His experience there helped dem­onstrate just how tough the fishing can be and how much preparation has to be done. One young fellow he fished with was completely unprepared. He had tangled leaders and Kalwa brought in a fish before the guy had made his first cast. Kalwa offered him some sympathy, but in competitive fishing, everything has to go just right for any hope of success. The kid finished 62nd out of 62 competitors, and will probably be ready the next time.

Kalwa said that learning is one of the big things about competitive fishing. Anglers compete for themselves but also as a team. He has made many friendships and has visited people and gone fishing for recreation, and helps show old friends around the Grand River.

Meanwhile, he is getting ready for another Canadian Championship in Roblin, Manitoba starting in May.

Kalwa has done saltwater fishing twice and looks forward doing some more, perhaps later this year. His stage presence with the band has also helped him in other ways. A few weeks ago he made a fly fishing presentation in Texas and was supposed to speak for about 35 to 40 minutes.

He talked for two hours and the crowd was 30% bigger than he had been told to expect. They want him back. He noted as he nears retirement (he is only 44) he might like to take to the fishing circuit to talk about fly fishing.

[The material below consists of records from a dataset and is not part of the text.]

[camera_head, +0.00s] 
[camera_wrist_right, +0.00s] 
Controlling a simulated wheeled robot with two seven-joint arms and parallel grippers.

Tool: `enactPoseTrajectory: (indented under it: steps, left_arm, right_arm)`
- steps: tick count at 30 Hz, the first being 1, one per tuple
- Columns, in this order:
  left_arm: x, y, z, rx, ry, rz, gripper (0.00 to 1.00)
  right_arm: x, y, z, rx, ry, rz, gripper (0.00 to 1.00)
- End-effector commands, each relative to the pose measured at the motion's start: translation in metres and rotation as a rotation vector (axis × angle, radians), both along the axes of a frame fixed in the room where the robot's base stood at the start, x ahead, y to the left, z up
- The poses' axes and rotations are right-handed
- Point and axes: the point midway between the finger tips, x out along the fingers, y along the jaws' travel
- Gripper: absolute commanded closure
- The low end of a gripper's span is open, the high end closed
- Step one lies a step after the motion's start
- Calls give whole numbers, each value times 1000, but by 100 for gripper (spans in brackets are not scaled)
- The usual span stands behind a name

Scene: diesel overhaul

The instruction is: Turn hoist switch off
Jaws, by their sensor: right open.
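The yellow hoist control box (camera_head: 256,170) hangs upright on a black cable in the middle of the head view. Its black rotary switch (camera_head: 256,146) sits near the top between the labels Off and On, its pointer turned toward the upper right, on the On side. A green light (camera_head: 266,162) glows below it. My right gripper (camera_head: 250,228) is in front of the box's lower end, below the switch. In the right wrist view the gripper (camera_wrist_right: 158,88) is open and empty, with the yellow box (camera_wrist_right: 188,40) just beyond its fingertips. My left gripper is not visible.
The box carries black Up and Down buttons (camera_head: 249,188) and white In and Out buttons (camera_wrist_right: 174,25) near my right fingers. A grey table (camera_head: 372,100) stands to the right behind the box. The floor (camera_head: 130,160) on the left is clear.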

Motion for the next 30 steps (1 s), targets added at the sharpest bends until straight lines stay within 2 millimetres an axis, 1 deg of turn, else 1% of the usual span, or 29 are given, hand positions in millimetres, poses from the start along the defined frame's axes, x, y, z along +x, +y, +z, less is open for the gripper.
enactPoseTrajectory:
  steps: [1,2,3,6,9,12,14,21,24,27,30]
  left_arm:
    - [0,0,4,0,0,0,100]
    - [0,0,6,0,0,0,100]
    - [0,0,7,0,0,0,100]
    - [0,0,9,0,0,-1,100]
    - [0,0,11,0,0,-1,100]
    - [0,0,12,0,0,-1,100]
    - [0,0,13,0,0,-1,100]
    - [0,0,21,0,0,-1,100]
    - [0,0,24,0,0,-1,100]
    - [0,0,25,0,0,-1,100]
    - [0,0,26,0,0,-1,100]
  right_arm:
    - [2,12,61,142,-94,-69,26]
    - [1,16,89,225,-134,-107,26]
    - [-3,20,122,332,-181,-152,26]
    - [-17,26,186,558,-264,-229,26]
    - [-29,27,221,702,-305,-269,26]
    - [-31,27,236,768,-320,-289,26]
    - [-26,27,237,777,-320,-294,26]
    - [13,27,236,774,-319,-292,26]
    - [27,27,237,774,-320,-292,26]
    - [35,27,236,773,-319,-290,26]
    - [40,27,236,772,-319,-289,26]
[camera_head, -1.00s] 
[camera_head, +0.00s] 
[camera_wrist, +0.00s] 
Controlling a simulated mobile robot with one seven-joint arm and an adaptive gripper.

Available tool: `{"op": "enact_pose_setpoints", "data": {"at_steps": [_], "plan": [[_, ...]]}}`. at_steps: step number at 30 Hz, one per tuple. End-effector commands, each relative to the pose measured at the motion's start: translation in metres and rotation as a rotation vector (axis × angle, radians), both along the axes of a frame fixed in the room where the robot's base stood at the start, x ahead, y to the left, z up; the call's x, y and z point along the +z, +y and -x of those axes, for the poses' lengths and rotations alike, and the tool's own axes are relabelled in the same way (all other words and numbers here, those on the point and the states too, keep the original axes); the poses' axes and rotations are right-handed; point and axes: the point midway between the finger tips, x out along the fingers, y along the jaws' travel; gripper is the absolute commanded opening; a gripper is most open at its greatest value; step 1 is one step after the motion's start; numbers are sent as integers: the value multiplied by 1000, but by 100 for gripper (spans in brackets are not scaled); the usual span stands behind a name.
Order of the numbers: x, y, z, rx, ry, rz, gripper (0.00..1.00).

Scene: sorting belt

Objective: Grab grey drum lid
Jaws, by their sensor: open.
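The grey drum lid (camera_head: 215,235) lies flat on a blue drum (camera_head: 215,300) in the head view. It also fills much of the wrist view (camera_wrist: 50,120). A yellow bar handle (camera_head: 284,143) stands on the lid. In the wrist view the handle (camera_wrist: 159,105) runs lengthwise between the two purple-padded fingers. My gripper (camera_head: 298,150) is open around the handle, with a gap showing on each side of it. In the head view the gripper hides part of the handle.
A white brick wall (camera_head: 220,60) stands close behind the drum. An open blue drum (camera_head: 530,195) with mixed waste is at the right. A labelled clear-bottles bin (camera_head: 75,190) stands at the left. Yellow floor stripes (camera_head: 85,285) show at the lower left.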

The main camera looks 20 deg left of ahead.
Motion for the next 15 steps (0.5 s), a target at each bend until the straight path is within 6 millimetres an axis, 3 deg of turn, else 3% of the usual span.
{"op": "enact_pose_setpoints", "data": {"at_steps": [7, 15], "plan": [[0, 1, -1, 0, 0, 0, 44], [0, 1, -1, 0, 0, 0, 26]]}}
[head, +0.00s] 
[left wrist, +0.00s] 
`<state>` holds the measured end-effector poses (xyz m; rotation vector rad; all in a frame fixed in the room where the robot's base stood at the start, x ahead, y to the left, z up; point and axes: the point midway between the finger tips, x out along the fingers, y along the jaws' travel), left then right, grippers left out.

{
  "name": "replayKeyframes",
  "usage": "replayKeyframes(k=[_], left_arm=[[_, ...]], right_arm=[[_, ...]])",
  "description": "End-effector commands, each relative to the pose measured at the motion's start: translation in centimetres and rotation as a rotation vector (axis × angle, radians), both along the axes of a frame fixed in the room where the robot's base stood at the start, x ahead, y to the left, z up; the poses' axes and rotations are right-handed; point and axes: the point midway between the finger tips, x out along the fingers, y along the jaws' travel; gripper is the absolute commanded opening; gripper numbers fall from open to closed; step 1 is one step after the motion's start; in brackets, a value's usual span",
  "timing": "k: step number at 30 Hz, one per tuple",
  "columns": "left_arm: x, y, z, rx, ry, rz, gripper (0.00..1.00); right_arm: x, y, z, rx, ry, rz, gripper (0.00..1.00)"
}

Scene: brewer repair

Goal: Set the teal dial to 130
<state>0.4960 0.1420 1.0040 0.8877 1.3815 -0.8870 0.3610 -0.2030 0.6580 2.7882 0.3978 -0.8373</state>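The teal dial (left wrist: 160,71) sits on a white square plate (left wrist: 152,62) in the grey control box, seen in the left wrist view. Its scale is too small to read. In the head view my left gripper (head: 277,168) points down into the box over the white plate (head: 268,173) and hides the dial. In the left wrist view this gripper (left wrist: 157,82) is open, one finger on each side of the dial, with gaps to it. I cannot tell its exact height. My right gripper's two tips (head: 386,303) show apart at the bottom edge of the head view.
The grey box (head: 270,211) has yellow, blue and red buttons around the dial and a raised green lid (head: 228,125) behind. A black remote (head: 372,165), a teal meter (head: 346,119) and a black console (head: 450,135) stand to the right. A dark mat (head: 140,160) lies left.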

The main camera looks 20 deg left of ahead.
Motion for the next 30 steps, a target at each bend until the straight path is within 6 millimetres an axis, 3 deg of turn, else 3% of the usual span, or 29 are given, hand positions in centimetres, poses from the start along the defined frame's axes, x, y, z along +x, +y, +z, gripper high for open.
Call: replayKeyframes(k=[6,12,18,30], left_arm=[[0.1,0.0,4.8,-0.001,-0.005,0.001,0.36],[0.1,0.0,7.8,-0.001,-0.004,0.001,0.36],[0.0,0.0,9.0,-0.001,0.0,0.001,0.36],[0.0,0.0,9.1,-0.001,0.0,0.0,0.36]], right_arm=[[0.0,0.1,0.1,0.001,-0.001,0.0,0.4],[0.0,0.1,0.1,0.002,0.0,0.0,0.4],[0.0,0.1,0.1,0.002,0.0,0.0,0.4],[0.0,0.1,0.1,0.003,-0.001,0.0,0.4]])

Kalwa said living where he does is fabulous for all of his loves, particularly fishing, with the Grand and Conestogo Riv­ers very near, and Humber Springs Trout Club about 45 minutes away, not to mention the Big Head, Beaver, Sau­geen and Maitland Rivers just a short drive beyond that.

A fly rod and a saxophone might seem to be worlds apart, but Kalwa can reconcile them when he fishes.

“In the river, I do enjoy the music of the river itself. The water rushing around your legs when you’re wading, or around the rocks, and the birds singing overhead.

“The serenity of it and the surroundings – it takes you away from your regular city life. It’s rejuvenating.”